José Miguel Battle was just another corrupt Havana cop when his world came apart after Fidel Castro’s Communist revolutionaries brought down the Batista regime. Battle fled north to the United States, where he volunteered his services in what would become the doomed Bay of Pigs mission. Embittered by these losses, Battle turned to more lucrative opportunities found in bolita, the Cuban-American version of the numbers racket.
Like many an American gangster, Battle turned a small-time operation into a money-making machine. He partnered with his peers in the Mafia, opening bolita parlors in Florida, New Jersey, and New York. Within a few years Battle was a major kingpin, known throughout the underworld as El Padrino, The Godfather. He bought a farm outside of Miami, filled with groves of mamey, a native Cuban fruit. Battle also had a soft spot for stray dogs, turning his farm into something of a rescue shelter for homeless canines.
To neighbors, Battle had all the appearances of a happy gentleman farmer. Beneath the veneer was something else entirely. El Padrino’s business was nicknamed “The Corporation,” and it thrived on ruthlessness.
Battle’s world was filled with destruction of enemies through a coldblooded repertoire of gunfire, arson, bombings, and other blasts of violence, fueled by Battle’s gargantuan ego and oversized appetite for cocaine and young women. Victims included competitors, Corporation turncoats, and the collateral damage of anyone with the unfortunate luck to be caught between Battle’s operation and intended targets. These fatalities included children. This mattered not to El Padrino and his underlings.

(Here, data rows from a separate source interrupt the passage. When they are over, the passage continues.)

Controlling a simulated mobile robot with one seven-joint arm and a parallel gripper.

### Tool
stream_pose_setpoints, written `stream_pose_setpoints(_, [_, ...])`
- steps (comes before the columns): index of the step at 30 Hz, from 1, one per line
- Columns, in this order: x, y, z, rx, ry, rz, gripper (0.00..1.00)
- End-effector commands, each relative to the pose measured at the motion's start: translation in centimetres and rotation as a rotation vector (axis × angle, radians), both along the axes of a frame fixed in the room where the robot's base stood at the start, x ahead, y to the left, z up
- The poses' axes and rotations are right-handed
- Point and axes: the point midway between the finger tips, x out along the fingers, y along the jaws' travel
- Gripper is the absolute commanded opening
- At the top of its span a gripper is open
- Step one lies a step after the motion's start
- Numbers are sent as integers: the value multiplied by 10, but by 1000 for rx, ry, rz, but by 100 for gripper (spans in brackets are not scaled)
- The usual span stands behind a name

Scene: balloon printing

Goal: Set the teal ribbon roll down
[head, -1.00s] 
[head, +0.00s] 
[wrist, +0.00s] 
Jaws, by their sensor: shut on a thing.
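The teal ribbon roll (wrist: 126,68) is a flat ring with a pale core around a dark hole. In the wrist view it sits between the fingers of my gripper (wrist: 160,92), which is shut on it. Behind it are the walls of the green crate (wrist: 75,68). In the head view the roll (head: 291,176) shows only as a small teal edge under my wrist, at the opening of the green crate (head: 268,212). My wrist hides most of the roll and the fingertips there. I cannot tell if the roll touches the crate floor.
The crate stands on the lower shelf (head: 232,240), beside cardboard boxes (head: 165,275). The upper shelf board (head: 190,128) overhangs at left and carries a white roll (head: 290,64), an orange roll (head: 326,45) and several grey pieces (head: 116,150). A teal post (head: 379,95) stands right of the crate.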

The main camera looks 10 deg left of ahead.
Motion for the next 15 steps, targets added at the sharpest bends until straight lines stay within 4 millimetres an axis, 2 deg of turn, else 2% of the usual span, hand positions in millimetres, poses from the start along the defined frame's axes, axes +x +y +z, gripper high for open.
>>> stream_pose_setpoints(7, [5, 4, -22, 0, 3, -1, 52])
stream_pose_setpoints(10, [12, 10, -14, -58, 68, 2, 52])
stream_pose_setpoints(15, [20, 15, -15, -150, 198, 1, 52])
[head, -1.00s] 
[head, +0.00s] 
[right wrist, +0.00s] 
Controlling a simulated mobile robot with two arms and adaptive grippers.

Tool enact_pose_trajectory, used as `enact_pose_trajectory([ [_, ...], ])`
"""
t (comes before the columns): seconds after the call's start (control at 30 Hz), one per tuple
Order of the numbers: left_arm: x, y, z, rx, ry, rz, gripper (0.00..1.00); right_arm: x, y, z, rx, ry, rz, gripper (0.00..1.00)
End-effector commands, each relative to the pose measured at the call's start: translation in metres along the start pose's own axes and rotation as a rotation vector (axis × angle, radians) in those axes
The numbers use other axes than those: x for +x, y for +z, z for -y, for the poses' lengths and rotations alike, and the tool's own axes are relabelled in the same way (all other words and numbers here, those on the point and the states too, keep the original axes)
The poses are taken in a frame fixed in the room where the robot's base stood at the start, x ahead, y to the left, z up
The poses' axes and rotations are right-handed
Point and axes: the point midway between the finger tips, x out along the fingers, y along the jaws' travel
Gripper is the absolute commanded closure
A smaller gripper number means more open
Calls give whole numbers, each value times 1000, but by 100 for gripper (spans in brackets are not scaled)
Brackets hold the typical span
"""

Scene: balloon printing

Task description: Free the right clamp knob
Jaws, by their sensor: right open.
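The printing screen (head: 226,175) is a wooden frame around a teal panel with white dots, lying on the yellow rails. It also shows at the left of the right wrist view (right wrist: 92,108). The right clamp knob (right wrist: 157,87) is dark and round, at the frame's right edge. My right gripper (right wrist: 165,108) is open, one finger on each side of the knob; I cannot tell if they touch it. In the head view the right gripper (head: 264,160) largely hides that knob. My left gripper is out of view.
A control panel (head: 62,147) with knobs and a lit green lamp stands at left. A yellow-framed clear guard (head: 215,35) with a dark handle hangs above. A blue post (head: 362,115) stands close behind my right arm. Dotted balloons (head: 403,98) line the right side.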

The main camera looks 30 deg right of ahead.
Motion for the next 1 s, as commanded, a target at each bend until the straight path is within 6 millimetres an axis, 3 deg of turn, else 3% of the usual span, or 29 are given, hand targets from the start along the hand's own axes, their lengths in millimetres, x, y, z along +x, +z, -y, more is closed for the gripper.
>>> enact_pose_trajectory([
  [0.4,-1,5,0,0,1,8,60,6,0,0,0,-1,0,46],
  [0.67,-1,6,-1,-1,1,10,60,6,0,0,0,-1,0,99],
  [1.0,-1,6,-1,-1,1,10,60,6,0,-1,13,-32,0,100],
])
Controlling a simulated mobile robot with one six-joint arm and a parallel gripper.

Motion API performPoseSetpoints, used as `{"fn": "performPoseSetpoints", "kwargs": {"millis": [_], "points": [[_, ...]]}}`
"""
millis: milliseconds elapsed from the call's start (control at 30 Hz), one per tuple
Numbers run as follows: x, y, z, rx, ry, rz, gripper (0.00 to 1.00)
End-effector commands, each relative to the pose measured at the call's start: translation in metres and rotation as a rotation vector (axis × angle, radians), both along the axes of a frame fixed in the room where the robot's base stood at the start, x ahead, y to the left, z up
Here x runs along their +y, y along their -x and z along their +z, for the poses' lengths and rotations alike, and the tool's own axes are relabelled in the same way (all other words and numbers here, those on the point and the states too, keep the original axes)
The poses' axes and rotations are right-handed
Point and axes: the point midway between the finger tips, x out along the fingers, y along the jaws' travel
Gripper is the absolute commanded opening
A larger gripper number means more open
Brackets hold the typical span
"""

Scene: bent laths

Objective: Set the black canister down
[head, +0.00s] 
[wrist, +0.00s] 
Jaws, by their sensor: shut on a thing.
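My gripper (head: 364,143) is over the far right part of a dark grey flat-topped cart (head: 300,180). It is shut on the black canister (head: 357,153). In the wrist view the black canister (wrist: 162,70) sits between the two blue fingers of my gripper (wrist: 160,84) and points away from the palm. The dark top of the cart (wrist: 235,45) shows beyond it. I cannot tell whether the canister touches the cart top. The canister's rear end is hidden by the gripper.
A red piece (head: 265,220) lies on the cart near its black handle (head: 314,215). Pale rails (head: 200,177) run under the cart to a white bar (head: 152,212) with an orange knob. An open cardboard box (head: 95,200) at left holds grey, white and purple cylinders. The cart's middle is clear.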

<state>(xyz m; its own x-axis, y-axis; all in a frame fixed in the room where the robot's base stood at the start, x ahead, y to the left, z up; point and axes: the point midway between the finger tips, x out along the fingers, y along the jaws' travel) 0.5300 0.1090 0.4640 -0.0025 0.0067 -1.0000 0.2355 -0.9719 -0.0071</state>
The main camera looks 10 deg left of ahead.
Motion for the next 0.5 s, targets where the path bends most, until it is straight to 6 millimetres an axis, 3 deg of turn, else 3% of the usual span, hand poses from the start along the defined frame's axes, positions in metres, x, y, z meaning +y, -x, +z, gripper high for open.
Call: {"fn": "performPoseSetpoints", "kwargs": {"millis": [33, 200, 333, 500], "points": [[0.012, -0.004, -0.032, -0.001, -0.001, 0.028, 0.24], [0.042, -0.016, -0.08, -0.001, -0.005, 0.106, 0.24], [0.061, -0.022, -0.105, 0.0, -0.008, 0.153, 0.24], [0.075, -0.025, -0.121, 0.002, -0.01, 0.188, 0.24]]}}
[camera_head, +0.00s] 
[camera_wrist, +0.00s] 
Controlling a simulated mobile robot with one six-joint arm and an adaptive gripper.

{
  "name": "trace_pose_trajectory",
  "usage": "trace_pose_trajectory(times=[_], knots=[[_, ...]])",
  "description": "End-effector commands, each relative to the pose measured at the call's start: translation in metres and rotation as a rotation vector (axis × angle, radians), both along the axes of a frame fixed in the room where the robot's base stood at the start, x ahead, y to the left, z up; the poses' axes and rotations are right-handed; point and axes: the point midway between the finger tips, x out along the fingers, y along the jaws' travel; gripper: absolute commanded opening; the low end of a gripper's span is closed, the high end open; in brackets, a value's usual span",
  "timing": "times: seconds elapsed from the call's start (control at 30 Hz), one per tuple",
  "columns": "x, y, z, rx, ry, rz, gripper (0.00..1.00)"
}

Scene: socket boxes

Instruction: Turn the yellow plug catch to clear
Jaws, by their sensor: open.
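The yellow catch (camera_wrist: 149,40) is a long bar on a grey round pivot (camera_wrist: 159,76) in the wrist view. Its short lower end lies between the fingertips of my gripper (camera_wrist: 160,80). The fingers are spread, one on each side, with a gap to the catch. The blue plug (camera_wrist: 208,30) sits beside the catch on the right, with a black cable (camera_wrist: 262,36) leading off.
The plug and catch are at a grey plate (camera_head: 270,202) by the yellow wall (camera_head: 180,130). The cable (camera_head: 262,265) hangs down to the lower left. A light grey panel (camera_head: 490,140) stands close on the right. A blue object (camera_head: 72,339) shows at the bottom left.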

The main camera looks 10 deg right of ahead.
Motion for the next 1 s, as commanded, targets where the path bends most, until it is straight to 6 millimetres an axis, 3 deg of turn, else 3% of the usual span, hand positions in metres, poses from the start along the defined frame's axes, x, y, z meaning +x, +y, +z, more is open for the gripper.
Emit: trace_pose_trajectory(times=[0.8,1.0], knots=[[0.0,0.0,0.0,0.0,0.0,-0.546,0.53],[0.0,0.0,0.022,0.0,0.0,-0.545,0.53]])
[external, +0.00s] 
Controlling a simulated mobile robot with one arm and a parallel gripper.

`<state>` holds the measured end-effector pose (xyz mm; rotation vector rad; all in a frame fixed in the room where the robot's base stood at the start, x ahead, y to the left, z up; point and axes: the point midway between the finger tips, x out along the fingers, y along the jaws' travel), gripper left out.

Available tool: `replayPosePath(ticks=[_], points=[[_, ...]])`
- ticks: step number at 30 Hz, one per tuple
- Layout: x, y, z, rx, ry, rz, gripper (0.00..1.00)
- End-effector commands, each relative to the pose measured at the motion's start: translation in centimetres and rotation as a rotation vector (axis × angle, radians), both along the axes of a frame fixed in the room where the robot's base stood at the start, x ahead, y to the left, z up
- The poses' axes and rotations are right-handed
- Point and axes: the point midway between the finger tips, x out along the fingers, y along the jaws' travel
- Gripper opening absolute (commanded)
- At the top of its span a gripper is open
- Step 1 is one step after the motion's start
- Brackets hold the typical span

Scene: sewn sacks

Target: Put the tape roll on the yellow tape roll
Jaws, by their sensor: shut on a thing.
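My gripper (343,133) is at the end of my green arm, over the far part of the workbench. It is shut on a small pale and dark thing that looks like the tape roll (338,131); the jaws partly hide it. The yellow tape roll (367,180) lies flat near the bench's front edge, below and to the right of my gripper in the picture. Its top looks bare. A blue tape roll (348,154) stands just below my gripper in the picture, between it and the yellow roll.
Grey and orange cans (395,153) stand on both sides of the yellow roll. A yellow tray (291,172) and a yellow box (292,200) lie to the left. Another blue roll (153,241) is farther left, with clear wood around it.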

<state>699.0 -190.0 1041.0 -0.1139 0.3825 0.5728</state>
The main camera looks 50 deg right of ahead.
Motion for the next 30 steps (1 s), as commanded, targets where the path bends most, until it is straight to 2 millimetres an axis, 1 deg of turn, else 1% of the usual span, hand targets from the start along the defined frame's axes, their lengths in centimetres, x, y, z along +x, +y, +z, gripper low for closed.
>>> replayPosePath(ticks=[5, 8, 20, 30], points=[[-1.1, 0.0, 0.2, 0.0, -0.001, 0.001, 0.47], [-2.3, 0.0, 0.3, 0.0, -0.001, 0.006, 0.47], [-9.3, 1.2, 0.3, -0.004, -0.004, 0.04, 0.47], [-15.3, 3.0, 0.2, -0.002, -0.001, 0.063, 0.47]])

Battle wasn’t satisfied with being an American crime boss: his real dream was to operate a casino. He opened the Casino Crillón, a gambling paradise in the heart of Lima, Peru. While he was well equipped to lord over a vast chain of storefront bolita parlors, Battle didn’t have the business acumen it took to run a full-scale gambling center. Casino Crillón was a money-losing operation from the start and not just because of the expected skimming of profits.
Battle maintained a headquarters in the hotel where he regularly indulged in his steady cocaine habit, maintained his mistresses—women young enough to be his granddaughters—and kept all three Godfather movies in steady rotation on the television. He fancied himself another Don Corleone, but in the end Battle was just another brutal gang overlord and cocaine dealer who was done in by his own excesses.
Heroes abound throughout the story, most notably Miami cop David Shanks. A mirror opposite of Battle’s days as a corrupt Cuban police officer, Shanks rose through the ranks from street duty to narcotics detective. Bringing down Battle became more than just a job for Shanks: it turned into an all-consuming quest, one that cost him dearly in terms of both career and personal life.
Shanks’s devotion to the case sucked up every waking moment, even at the expense of his marriage. The FBI and police officials in Peru were others determined to end El Padrino’s empire, but none with the single-minded, often grueling dedication that Shanks threw into his years’-long quest.
English has a sprawling story to tell, panoramic in scope and stuffed to the gills with characters ranging from the psychotic to the heroic. The formidable research that went into The Corporation takes off through the author’s engaging prose style.
The book zips along at a steady clip within its 522 pages. If anything, English drills down into too much minute detail with each new revelation. Scenes pile up one after another, with occasional moments where the terrain becomes confusing. An annotated list of characters at the beginning of the book would have been helpful rather than a chart buried after the acknowledgments at the end of the book laying out the players and roles of Battle’s racketeering enterprise.
That’s a minor point within an otherwise incredible true tale. Gangster films from the days of Little Cesar to The Godfather trilogy to Martin Scorsese’s oeuvre have provided a certain mythology to the American image of organized crime. With The Corporation English does something else: He gives readers the profane realities of this dirty business in all of its horrific forms.